- Problem requirements:
Tally how many lines hold the string "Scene". Your reply should be that number alone.

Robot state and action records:
——
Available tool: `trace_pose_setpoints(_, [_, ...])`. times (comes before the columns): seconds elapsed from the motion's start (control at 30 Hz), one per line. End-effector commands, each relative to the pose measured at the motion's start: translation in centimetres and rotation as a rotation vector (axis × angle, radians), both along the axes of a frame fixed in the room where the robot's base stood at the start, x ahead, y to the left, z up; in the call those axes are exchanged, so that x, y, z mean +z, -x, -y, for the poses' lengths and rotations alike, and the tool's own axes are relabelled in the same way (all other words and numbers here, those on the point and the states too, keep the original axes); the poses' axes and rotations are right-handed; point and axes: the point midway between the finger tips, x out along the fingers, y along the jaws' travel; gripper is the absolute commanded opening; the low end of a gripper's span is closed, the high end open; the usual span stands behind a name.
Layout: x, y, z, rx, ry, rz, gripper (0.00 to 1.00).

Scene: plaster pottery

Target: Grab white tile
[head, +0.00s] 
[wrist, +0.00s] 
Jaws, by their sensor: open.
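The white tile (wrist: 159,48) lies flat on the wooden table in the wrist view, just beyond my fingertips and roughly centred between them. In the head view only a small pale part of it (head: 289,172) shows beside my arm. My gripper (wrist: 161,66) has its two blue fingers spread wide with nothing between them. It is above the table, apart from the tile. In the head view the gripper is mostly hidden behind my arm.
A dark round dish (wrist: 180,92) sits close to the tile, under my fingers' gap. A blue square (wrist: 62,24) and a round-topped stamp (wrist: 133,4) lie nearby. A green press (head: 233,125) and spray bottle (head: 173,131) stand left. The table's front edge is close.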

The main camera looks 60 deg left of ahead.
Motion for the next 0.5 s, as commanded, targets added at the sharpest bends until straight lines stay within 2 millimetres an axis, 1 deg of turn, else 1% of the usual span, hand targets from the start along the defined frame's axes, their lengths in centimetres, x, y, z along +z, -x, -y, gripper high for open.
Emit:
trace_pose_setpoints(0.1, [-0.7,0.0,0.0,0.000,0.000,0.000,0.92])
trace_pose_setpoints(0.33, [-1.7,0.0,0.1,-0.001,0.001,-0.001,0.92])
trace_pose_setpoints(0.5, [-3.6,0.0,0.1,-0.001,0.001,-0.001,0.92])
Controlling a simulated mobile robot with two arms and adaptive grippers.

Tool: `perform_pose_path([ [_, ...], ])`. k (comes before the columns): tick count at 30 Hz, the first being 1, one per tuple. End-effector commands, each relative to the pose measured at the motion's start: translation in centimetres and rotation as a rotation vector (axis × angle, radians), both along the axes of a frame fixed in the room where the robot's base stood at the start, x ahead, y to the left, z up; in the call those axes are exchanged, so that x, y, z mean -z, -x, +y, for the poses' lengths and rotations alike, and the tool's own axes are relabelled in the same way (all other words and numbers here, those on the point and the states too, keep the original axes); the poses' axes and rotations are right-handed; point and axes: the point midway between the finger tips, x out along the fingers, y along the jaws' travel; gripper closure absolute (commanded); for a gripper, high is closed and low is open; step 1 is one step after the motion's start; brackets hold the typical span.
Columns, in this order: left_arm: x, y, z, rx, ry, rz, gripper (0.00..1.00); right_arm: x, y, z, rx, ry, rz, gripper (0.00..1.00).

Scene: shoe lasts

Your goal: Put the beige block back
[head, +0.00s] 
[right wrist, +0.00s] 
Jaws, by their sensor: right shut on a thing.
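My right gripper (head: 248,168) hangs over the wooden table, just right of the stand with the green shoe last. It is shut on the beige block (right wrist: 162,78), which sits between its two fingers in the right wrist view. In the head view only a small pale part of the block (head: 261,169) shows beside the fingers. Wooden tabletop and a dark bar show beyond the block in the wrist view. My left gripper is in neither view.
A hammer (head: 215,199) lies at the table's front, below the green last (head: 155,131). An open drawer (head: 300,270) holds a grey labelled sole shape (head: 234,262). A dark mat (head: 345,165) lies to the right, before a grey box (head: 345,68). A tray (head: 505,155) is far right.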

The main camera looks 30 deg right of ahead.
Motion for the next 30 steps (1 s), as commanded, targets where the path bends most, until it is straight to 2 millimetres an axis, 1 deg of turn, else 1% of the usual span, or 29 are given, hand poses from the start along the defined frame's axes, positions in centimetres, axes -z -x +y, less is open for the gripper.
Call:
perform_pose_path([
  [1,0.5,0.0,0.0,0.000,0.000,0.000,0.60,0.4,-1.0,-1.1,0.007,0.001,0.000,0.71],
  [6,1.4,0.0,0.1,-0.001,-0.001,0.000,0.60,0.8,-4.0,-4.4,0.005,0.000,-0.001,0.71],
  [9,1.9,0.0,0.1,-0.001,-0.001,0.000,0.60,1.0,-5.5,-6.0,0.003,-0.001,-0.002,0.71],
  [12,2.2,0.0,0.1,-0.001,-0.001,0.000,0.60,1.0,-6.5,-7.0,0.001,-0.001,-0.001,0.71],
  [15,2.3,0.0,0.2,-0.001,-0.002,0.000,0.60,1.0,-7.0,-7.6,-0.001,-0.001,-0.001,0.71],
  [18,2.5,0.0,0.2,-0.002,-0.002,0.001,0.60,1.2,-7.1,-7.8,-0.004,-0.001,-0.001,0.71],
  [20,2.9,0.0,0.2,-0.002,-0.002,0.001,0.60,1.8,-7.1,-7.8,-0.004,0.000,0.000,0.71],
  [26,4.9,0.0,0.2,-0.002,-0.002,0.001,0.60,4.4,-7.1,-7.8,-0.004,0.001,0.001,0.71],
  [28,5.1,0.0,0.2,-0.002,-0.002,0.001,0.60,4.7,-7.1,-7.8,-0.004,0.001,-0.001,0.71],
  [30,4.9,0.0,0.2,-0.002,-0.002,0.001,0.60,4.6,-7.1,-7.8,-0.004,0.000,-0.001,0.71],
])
——
- Task response:
2